Do away with forest clearance to explore mining activities: Mines ministry to MoEF&CC

Since survey and investigation for mining opportunities during exploration do not cause any perceptible changes in forest land, these could be restored to their original shape, the ministry said

By Shuchita Jha
Published: Monday 05 September 2022

The Union Ministry of Mines has urged the Ministry of Environment, Forest and Climate Change (MoEF&CC) to do away with the requirement of forest clearance for exploration of mining activities, according to an important official.

Alok Tandon, the secretary of the mines ministry, confirmed to the Press Trust of India (PTI) during the 56th meeting of the Federation of Indian Mines and Industry September 2, 2022, that the ministry had made the suggestion.

“We have requested the MoEF&CC that exploration activity should not be treated as diversion of forest area. We are in active consultation with them … This is part of the cabinet note and we have sought public comments,” Tandon told PTI.

The proposal to keep exploration out of the ambit of forest clearances was made in a public notice calling for the amendment of the Mines and Minerals (Development and Regulation) Act, 1957, issued by the mines ministry May 25 this year.

It said the high level committee of NITI Aayog had said “there should not be any requirement of forest clearance for undertaking exploration.”
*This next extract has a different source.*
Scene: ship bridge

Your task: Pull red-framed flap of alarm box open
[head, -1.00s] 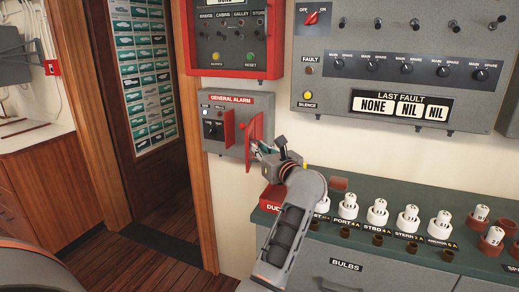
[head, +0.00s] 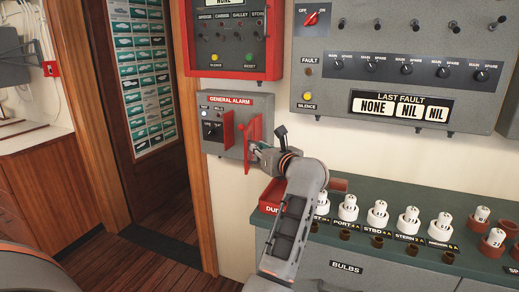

It added that MoEF&CC had issued a consultation paper on the proposed amendments to the Forest (Conservation) Act, 1980.

The ministry had also invited comments and suggestions from state governments and the public on the proposal that read:

Survey and investigation activities are procedures prior to considering or proposing actual non-forestry activity on forest land. In many such activities, the forest land is used for a very short time and also, there is no perceptible change in the forest land and or the biodiversity thereon.

It added:

But since such activities are considered non-forestry activity, prior approval of the central government is sought following formal procedure which, in fact, takes a lot of time. To address this, particularly in activities where the impact is not perceptible, the provisions of the Act may not be applicable.

The Union Ministry of Mines said since survey and investigation for mining opportunities during exploration did not cause any perceptible changes in forest land, and it was likely that exploration might not lead to any mining activity, the places where drilling had been done could be restored to their original shape.

“And let’s say it is only in one of 25 cases or in one of 50 cases that exploration would result in the discovery of minerals. So, it is only in one of 50 cases where the diversion of the forest will finally happen.

“So, if we exclude exploration activity and not consider it as diversion of forest area or a non-forestry activity, then exploration activity can move forward,” PTI quoted Tandon.

“No permanent diversion of forest land for non-forest activities is required for such activities and these activities are for a short duration of 3-5 years. Also, the ratio of conversion of exploration activity to mining activity is 100:1,” read the amendment proposal issued in May this year.

The proposal added that in order to enable auction of more blocks and enhance production of minerals, more exploration was required to be conducted. Hence, mining operations can be undertaken in an area only after the existence of minerals is established there. Necessary forest clearance would anyway be taken before the start of mining operations.

The proposal for amendment urged the insertion of a provision in the MMDR Act. This was so that any reconnaissance or prospecting operations undertaken within the period specified under the Act on forest land would not be considered as diversion of forest for non-forest purposes under the Forest Conservation Act, 1980.

The state governments may prescribe the manner of granting permission for carrying out such reconnaissance or prospecting operations.

Tandon added that India was at a stage where it was witnessing a fast depletion of mineral resources and that his ministry was working on a separate policy of giving incentives for the promotion of these deep-seated minerals.

The amendment proposal also asked for dispensing with the central government’s approval before initiating the auction for composite license (CL) at the G4 stage.

The exploration for any mineral deposit involves four stages:

  1. Reconnaissance survey (G4). Reconnaissance is the preliminary examination of the general geological features and characteristics of a region
  2. Preliminary exploration (G3). Investigation carried out along certain broad features of a mineral area, with the object of deciding whether the proposition is such as to warrant a detailed exploration
  3. General exploration (G2). Establish the main geological features of a deposit and provide an initial estimate of size, shape, structure and grade of the mineral in the mine
  4. Detailed exploration (G1)

“In 2021, several amendments were made in the Act and the rules to boost exploration in the mineral sector and increasing pace of auction of blocks, including allowing auction of blocks for CL at G4 level of exploration instead of previously prescribed G3 level.

“As the level of exploration has been reduced at CL stage, it would be appropriate to remove the redundant process of obtaining previous approval of the central government before putting a block for auction of CL. This will enable the state governments to put blocks in auction for CL at faster pace. Accordingly: section 10B (2) of the Act may be amended,” the proposal read.